These community spaces claim [a] grey zone, this space in-between, as a room for re-thinking together the either/or conditions of a legal and political system that has lost its connection with its citizens and their daily needs.
Somehow, by passing through these doors, we are slowly entering in a new dimension of collective living in the city. Esta es una Plaza and the other spaces in Madrid blur dichotomies, by giving room to the collective creative brain of the city and by providing space to meet citizens’ needs for community and by creating spaces for experimentation and living together. These community spaces claim this grey zone, this space in-between, as a room for re-thinking together the either/or conditions of a legal and political system that has lost its connection with its citizens and their daily needs. They celebrate and walk the unknown together, without suggesting one kind of answer.
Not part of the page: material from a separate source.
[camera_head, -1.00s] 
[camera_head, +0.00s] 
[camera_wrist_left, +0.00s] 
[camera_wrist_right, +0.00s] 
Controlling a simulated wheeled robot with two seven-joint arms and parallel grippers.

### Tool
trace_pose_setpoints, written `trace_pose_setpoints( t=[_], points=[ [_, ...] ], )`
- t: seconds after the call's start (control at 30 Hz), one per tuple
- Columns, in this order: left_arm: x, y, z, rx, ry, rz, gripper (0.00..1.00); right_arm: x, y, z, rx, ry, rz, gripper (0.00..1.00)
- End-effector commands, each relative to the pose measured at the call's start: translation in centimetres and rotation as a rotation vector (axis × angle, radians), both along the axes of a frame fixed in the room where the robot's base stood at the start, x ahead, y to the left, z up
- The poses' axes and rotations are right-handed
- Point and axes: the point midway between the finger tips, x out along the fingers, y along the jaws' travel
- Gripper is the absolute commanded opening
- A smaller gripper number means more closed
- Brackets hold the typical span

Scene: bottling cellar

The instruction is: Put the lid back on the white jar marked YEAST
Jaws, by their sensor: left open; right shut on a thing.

With these examples, we are shifting to a different kind of relationship with the government, in which instead of simply protesting against what has been done by the state, citizens actively make the change they want to see by collectively taking over neglected spaces and showing the city council community work as an alternative way to govern the commons.
However, these grey zones are still in a precarious stage in which the local administration, because of fears of losing control, can still decide whether they have the right to exist. How can both citizens and government shift to the next level of collaboration and learn together from the experiences of these colourful grey areas? This is the next door for cities to unlock.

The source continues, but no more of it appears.